Having rejected the traditional categories of art-making, in The Flood Laurie ventures to define her own practice. “This is my artform: Stories,” she says. “How do they look? How do they sound? How does the story structure work in a song versus, say, a series of images in a film? This is how these things are tied together. This is what I do.” Laurie’s work is often inspired by personal stories – like the time she pulled her younger brothers out of a frozen lake, or the quite formal speech her mother made on her deathbed, politely addressed to animals on the ceiling that only she could see. But she has also spent a lot of time considering our shared stories. Existential stories about what it means to be human, to be alive in this moment, and to die; and political and social stories about America, its politics and the character of its people.
“The longer I live, the more I see things less as facts and more as perception – and that if you can shift your mind to see things differently, they tend to become different.”
In The Flood, Laurie writes about the 2016 campaign and election of President Donald Trump, with a breaking news cycle bent to the whim of his tweets, and the emergence of ‘alternative facts’. “It was a crisis – an emergency – of stories,” she writes. “It’s a little bit of a pretentious way to say it, but I do feel more and more the potential for stories to shape the world,” she tells me on the phone. “National stories are beginning to fray in really obvious ways – the story that you tell about being a 21st century citizen is one that’s not ringing so true, at least in [America] – and I suspect elsewhere too,” she says. It was sobering, she adds, to “realise it is no longer a democracy here”.
Laurie has long been fascinated by the political power of words, and her biggest concern in these strange times is freedom of speech. “Yesterday, they announced that, in any government documents having to do with the health department, you can’t use the word ‘foetus’, or ‘transgender’. You can’t use ‘science-based’ or ‘evidence-based’,” she says, with a warning: “The tricks are in the language – how you define what you’re doing.” Her 2015 work Habeas Corpus focused on this threat, zeroing in on the US government’s declaration that prisoners are ‘not persons’ (and so they do not have constitutional rights). To highlight the issue, Laurie projected a live-streamed image of former prisoner Mohammed el Gharani into a gallery, allowing him to recount his experiences at Guantanamo Bay. One of the youngest prisoners, Mohammed arrived as a 14-year-old boy, and was held without charge or trial for seven years. Laurie notes the bitter irony that in US law, corporations have been designated as ‘people’: “So they have all the rights – to free speech, to the pursuit of happiness, you know – at the expense of everyone else.”
It’s pretty depressing stuff, so I ask Laurie what gives her hope. Having just returned to New York from performing at Night For Day festival in Houston, Laurie offers an anecdote from a panel she was on there, alongside US Army whistleblower Chelsea Manning, and Nadya from Pussy Riot. “Chelsea spent seven years in prison, Nadya spent two,” Laurie says. “And what did they say when they came out? That the important thing is to help people who have less than you do. To stop judging, and begin to help people. That’s the single most exciting idea I know right now.”

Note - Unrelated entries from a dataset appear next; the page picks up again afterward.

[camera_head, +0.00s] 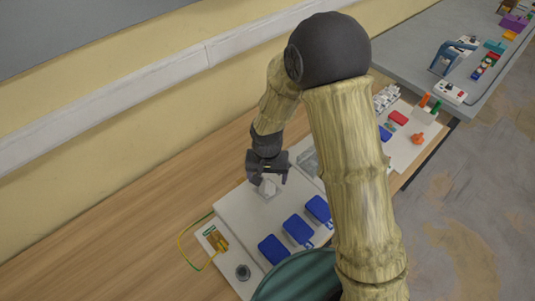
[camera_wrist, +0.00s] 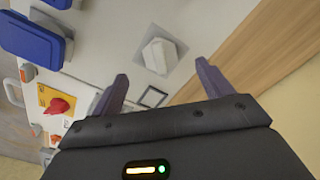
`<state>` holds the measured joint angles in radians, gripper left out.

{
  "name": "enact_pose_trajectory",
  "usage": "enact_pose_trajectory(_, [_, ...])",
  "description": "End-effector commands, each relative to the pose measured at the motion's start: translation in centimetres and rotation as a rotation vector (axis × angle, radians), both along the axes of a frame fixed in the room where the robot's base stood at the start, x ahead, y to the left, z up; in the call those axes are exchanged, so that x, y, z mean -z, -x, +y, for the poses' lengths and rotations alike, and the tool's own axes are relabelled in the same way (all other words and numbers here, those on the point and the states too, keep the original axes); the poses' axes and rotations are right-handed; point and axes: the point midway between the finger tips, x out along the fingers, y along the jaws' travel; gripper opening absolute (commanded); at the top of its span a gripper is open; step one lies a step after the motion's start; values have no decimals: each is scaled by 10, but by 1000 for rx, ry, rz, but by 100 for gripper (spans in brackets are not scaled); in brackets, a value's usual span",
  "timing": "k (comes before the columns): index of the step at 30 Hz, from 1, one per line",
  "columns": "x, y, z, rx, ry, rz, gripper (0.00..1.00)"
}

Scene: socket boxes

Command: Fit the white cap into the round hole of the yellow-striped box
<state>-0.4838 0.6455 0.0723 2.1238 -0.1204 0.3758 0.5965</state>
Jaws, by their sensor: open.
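A small white cap (camera_head: 268,187) stands on a grey square pad on the white board (camera_head: 238,212). It also shows in the wrist view (camera_wrist: 158,55), beyond my fingertips and roughly in line with the gap between them. My gripper (camera_head: 268,178) is open and empty, just above the cap; in the wrist view its two fingers (camera_wrist: 160,84) are spread apart. I cannot make out for sure a yellow-striped box with a round hole. A yellow patch (camera_head: 216,239) with a yellow-green wire loop lies at the board's left end, near a round grey part (camera_head: 243,272).
Several blue covers (camera_head: 298,229) stand along the board's front side. Another white board with red (camera_head: 398,117) and orange (camera_head: 417,138) parts lies to the right, partly behind my arm. Bare wood (camera_head: 110,235) is free at left. The wall runs behind.

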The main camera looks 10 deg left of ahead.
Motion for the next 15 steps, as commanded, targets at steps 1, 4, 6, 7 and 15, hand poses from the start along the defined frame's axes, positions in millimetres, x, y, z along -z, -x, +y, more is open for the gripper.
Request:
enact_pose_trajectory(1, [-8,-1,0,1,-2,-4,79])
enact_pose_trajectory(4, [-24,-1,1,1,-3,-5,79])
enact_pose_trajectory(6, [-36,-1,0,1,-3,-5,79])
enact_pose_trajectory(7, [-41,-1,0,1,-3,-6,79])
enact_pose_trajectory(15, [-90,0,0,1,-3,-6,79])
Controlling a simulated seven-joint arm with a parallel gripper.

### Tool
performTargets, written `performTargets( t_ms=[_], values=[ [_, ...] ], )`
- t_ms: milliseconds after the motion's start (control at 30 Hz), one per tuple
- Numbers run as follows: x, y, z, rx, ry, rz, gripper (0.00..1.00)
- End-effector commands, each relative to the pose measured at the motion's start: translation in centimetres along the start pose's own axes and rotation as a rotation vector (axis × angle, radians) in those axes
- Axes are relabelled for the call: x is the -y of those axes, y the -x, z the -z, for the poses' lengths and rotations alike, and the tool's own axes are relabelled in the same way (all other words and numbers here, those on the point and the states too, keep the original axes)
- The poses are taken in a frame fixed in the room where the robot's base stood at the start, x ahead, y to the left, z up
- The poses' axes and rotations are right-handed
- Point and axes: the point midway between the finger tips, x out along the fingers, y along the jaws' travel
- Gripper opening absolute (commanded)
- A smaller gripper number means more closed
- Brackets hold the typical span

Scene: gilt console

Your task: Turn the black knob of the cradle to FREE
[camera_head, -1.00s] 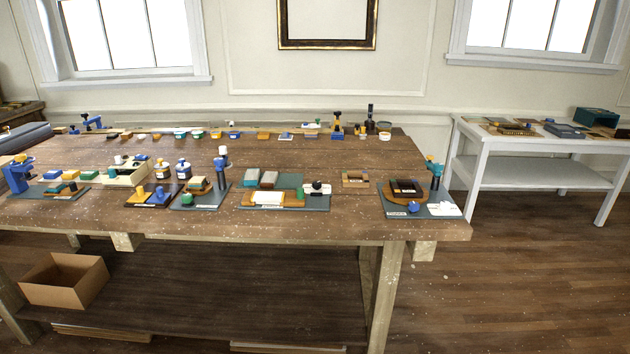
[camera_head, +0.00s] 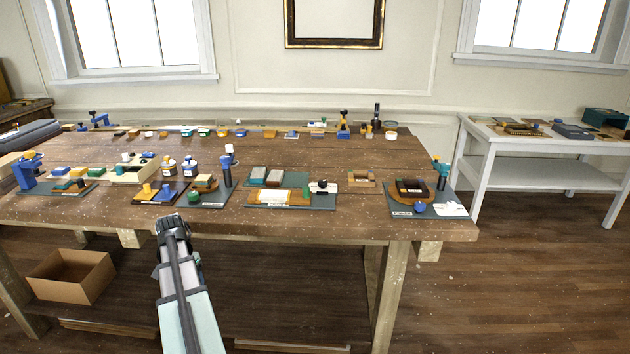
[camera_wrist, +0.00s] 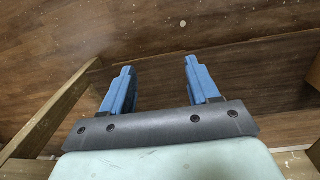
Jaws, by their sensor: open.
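A black knob (camera_head: 322,183) sits on a small white block at the right end of the middle grey board (camera_head: 318,205) on the workbench. It looks like the cradle's knob, but its setting is too small to read. An orange-brown piece with a white top (camera_head: 280,197) lies on the same board. My gripper (camera_head: 172,222) is in front of the bench's front edge, left of and well short of the knob, touching nothing. In the wrist view its two blue fingers (camera_wrist: 158,72) stand apart with nothing between them. The knob is not in the wrist view.
A board with a blue knob (camera_head: 420,208) and a teal post is at the bench's right end. Bare wood (camera_head: 350,225) lies in front.

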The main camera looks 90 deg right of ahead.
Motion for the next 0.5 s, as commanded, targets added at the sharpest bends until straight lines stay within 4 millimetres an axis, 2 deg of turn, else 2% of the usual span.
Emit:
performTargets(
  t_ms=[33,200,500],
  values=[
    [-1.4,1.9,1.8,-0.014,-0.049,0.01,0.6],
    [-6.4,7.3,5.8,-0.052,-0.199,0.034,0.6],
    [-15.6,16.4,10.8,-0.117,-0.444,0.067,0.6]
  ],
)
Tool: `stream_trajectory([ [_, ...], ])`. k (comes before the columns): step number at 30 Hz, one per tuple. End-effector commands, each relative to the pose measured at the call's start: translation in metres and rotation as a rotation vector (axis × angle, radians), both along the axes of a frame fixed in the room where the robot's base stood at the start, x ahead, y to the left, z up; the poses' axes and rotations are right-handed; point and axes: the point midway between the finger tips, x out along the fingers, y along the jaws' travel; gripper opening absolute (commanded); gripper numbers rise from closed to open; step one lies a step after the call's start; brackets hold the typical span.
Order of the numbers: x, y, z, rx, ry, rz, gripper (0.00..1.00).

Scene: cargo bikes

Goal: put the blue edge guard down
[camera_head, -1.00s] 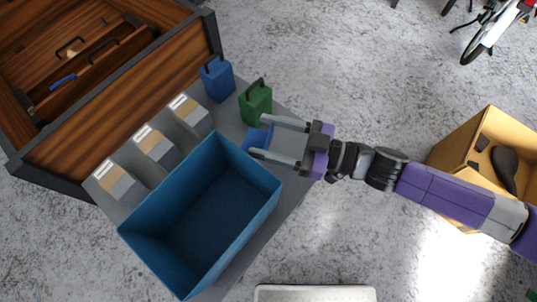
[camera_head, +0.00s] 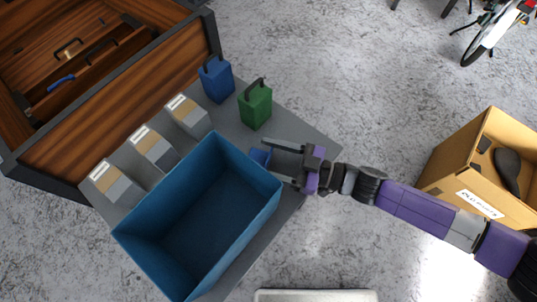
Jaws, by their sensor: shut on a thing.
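The blue edge guard (camera_head: 260,156) is a small blue piece at the tips of my gripper (camera_head: 269,161). My gripper is shut on it, with one finger on its upper side and the other towards its lower side. The guard is close beside the upper right wall of the large blue bin (camera_head: 148,247). The bin wall hides part of the guard and a fingertip. I cannot tell whether the guard touches the grey surface (camera_head: 312,143) below it.
A green can (camera_head: 255,108) and a blue can (camera_head: 216,80) stand above the bin. Several labelled bins (camera_head: 155,148) line its left. A wooden box (camera_head: 120,108) lies at upper left, and a cardboard box (camera_head: 455,180) is at right. Grey surface right of the green can is bare.

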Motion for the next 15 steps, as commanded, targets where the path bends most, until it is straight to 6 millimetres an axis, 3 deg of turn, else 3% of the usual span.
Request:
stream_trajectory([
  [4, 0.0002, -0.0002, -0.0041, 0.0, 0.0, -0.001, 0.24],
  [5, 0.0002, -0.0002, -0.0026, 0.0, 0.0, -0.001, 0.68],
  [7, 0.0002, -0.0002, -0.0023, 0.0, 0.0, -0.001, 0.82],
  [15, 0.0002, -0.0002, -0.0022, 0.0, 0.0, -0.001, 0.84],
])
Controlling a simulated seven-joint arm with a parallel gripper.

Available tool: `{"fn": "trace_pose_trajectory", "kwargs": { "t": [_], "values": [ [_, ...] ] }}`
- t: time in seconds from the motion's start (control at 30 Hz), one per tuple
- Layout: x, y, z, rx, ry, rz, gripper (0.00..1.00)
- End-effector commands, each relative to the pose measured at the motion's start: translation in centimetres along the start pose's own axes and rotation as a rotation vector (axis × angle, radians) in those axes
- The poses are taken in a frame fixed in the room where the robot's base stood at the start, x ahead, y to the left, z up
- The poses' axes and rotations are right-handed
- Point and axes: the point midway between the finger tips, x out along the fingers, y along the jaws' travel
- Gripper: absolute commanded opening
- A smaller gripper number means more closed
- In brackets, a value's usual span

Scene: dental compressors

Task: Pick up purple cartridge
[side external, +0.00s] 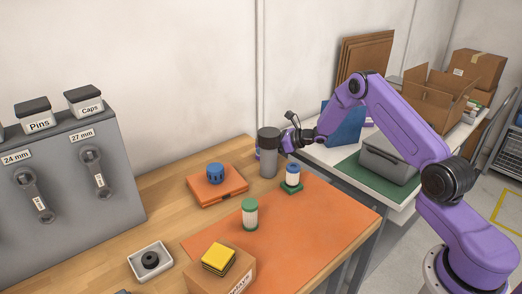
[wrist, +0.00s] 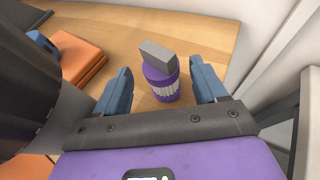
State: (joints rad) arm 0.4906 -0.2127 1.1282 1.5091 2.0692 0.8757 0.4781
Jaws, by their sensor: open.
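The purple cartridge (wrist: 166,90) stands upright on the wooden table in the wrist view, with a white ribbed band and a grey block-shaped top. My gripper (wrist: 160,72) is open, its blue fingers to the left and right of the cartridge with visible gaps. I cannot tell how far the fingertips are above or short of it. In the side view my gripper (side external: 285,143) is at the table's back right, by a grey cylinder with a dark lid (side external: 268,158). I cannot make out the purple cartridge in that view.
The grey cylinder also stands close on the left in the wrist view (wrist: 30,95). Nearby are an orange case (side external: 218,190) with a blue cap, a blue-topped cartridge (side external: 292,176) and a green-topped cartridge (side external: 250,214). Much of the orange mat (side external: 310,230) is clear.

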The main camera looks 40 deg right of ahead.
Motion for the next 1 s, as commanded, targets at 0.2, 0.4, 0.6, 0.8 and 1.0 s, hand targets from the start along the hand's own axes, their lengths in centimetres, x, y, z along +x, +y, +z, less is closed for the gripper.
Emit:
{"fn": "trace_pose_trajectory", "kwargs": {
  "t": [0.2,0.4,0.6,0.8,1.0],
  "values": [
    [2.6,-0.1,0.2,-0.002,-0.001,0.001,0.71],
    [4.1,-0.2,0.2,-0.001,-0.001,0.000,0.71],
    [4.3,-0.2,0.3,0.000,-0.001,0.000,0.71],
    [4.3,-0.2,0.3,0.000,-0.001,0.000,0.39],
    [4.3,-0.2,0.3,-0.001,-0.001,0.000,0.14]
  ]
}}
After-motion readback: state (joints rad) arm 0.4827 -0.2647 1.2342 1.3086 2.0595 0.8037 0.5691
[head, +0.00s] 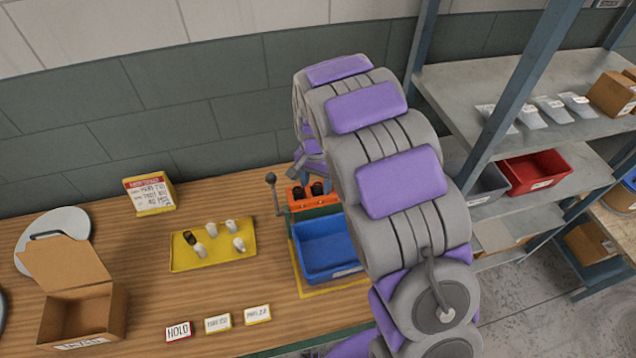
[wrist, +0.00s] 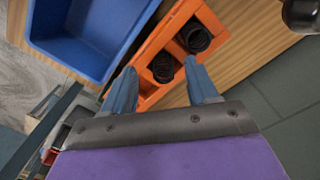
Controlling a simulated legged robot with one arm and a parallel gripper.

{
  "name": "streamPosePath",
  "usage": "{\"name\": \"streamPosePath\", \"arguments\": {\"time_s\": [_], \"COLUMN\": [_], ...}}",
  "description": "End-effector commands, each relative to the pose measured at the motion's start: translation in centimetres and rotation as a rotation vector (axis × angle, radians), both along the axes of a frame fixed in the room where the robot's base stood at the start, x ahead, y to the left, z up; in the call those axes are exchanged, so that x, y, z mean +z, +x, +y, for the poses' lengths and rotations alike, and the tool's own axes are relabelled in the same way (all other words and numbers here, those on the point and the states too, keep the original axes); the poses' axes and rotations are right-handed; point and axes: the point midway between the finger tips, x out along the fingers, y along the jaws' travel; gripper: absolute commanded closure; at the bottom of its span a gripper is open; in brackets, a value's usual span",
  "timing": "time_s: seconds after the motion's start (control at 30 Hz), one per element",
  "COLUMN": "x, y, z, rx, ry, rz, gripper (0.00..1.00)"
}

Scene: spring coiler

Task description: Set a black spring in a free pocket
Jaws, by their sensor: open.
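Two black springs stand side by side in an orange holder (head: 300,199); the nearer spring (wrist: 163,69) and the farther spring (wrist: 196,38) both show in the wrist view. My gripper (wrist: 159,67) is open, with its two blue-grey fingers on either side of the nearer spring. I cannot tell whether the fingers touch it. In the head view my gripper (head: 308,170) is just above the holder, partly hidden by my arm. A yellow tray (head: 180,262) left of the holder carries several white cylinders (head: 231,226) and one dark-topped piece (head: 190,238).
A blue bin (head: 318,268) stands in front of the holder. A lever with a round knob (head: 271,179) rises at its left. An open cardboard box (head: 80,318), label cards (head: 218,322) and a sign block (head: 150,194) are on the table. Shelves (head: 470,95) stand at right.

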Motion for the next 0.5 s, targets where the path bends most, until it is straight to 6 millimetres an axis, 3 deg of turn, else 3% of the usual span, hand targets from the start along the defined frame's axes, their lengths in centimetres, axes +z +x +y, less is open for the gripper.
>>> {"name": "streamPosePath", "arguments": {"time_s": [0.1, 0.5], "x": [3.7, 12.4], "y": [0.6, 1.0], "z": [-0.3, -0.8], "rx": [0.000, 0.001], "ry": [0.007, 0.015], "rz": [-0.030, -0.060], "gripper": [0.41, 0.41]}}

The ability to change the world, or at least your own world, by looking at things differently, is something that fascinates Laurie. “The longer I live, the more I see things as less facts than perception,” she says. “And that if you can shift your mind to see things differently, they tend to become different.” At Manchester International Festival last year, Laurie told an audience that she didn’t think death was real. Is that just a case of seeing it differently? “I think life isn’t [real] either – it’s a dream state that we’re in,” she says by way of explanation. Through her long-time Buddhist practice, and reading “a lot of neuroscience”, Laurie has started to see it differently. “I’m beginning to see perception as less definitive than I thought,” she says. “I don’t see the big divide as clearly as I used to.” As if to give evidence, Laurie recounts an experience she had last year at the MASS MoCA opening, where her Chalkboard exhibition will remain for the next 15 years, alongside a retrospective of Wall Drawings by her former teacher Sol LeWitt. Excited about this reunion of sorts, Laurie selected a quartet she had written for Sol as a student, inspired by his counting patterns, to be performed live, in his room, at the opening event. “I know that music is very, very powerful,” she qualifies, “But as soon as the quartet started playing, I walked in while they were rehearsing, and Sol was there. I was like, oh my god, how could he come back? I’ve never had such a powerful feeling of someone’s presence. And I don’t particularly believe in ghosts, but there he was, his whole being was somehow expressed there,” she says. “Sometimes things happen that you don’t believe but they’re happening anyway.” Sitting alone in the dark, empty i-D office at 11pm on a Sunday night, chatting to Laurie Anderson about life and death and the nature of reality, I think I understand what she means.